_PROBLEM STATEMENT:_ Reproduce the following material exactly, including every line.

_Stored items:_
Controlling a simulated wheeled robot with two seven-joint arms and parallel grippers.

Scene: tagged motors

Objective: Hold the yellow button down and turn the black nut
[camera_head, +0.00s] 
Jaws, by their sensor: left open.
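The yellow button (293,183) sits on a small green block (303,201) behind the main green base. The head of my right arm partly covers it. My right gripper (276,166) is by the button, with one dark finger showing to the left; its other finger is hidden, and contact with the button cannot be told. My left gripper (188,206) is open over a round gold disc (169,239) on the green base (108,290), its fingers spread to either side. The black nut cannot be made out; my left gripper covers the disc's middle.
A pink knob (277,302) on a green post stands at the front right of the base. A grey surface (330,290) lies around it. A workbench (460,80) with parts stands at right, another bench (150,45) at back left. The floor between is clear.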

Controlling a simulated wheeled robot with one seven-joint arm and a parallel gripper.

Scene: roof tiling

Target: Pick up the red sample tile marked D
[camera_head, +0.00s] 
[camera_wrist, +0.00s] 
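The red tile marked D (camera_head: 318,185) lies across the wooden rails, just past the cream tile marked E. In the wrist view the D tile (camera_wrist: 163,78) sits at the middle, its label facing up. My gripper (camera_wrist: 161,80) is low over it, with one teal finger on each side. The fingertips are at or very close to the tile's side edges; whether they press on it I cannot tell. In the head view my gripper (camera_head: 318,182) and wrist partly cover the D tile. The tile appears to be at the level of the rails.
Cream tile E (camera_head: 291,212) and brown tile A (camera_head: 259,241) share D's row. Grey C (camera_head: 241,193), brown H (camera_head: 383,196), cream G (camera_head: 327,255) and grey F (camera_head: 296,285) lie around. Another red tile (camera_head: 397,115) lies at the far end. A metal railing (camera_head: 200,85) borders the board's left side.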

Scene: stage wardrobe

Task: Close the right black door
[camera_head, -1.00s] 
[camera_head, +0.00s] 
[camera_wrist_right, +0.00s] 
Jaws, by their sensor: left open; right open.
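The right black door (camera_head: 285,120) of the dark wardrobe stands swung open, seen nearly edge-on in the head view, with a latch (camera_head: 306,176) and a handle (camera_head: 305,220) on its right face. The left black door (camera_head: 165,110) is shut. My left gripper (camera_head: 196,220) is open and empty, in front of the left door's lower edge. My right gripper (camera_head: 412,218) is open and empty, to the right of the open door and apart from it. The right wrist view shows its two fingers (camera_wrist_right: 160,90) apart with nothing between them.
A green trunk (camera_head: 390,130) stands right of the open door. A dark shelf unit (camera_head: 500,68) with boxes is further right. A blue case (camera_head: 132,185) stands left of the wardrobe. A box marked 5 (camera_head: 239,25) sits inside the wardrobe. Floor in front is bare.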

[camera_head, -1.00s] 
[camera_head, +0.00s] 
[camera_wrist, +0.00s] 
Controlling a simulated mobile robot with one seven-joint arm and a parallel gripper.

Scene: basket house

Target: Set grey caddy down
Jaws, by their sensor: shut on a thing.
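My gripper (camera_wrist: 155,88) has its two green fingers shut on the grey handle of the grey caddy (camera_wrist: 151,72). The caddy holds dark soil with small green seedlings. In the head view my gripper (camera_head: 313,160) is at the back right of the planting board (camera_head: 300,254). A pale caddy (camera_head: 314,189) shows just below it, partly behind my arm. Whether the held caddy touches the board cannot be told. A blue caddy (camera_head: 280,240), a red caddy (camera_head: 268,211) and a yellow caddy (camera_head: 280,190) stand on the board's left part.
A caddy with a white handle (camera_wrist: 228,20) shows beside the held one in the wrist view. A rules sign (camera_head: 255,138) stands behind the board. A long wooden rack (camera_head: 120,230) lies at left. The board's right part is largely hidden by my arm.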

_ANSWER BELOW:_
Controlling a simulated wheeled robot with two seven-joint arms and parallel grippers.

Scene: tagged motors

Objective: Hold the yellow button down and turn the black nut
[camera_head, +0.00s] 
Jaws, by their sensor: left open.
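The yellow button (293,183) sits on a small green block (303,201) behind the main green base. The head of my right arm partly covers it. My right gripper (276,166) is by the button, with one dark finger showing to the left; its other finger is hidden, and contact with the button cannot be told. My left gripper (188,206) is open over a round gold disc (169,239) on the green base (108,290), its fingers spread to either side. The black nut cannot be made out; my left gripper covers the disc's middle.
A pink knob (277,302) on a green post stands at the front right of the base. A grey surface (330,290) lies around it. A workbench (460,80) with parts stands at right, another bench (150,45) at back left. The floor between is clear.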

Controlling a simulated wheeled robot with one seven-joint arm and a parallel gripper.

Scene: roof tiling

Target: Pick up the red sample tile marked D
[camera_head, +0.00s] 
[camera_wrist, +0.00s] 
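The red tile marked D (camera_head: 318,185) lies across the wooden rails, just past the cream tile marked E. In the wrist view the D tile (camera_wrist: 163,78) sits at the middle, its label facing up. My gripper (camera_wrist: 161,80) is low over it, with one teal finger on each side. The fingertips are at or very close to the tile's side edges; whether they press on it I cannot tell. In the head view my gripper (camera_head: 318,182) and wrist partly cover the D tile. The tile appears to be at the level of the rails.
Cream tile E (camera_head: 291,212) and brown tile A (camera_head: 259,241) share D's row. Grey C (camera_head: 241,193), brown H (camera_head: 383,196), cream G (camera_head: 327,255) and grey F (camera_head: 296,285) lie around. Another red tile (camera_head: 397,115) lies at the far end. A metal railing (camera_head: 200,85) borders the board's left side.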

Scene: stage wardrobe

Task: Close the right black door
[camera_head, -1.00s] 
[camera_head, +0.00s] 
[camera_wrist_right, +0.00s] 
Jaws, by their sensor: left open; right open.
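The right black door (camera_head: 285,120) of the dark wardrobe stands swung open, seen nearly edge-on in the head view, with a latch (camera_head: 306,176) and a handle (camera_head: 305,220) on its right face. The left black door (camera_head: 165,110) is shut. My left gripper (camera_head: 196,220) is open and empty, in front of the left door's lower edge. My right gripper (camera_head: 412,218) is open and empty, to the right of the open door and apart from it. The right wrist view shows its two fingers (camera_wrist_right: 160,90) apart with nothing between them.
A green trunk (camera_head: 390,130) stands right of the open door. A dark shelf unit (camera_head: 500,68) with boxes is further right. A blue case (camera_head: 132,185) stands left of the wardrobe. A box marked 5 (camera_head: 239,25) sits inside the wardrobe. Floor in front is bare.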

[camera_head, -1.00s] 
[camera_head, +0.00s] 
[camera_wrist, +0.00s] 
Controlling a simulated mobile robot with one seven-joint arm and a parallel gripper.

Scene: basket house

Target: Set grey caddy down
Jaws, by their sensor: shut on a thing.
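My gripper (camera_wrist: 155,88) has its two green fingers shut on the grey handle of the grey caddy (camera_wrist: 151,72). The caddy holds dark soil with small green seedlings. In the head view my gripper (camera_head: 313,160) is at the back right of the planting board (camera_head: 300,254). A pale caddy (camera_head: 314,189) shows just below it, partly behind my arm. Whether the held caddy touches the board cannot be told. A blue caddy (camera_head: 280,240), a red caddy (camera_head: 268,211) and a yellow caddy (camera_head: 280,190) stand on the board's left part.
A caddy with a white handle (camera_wrist: 228,20) shows beside the held one in the wrist view. A rules sign (camera_head: 255,138) stands behind the board. A long wooden rack (camera_head: 120,230) lies at left. The board's right part is largely hidden by my arm.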

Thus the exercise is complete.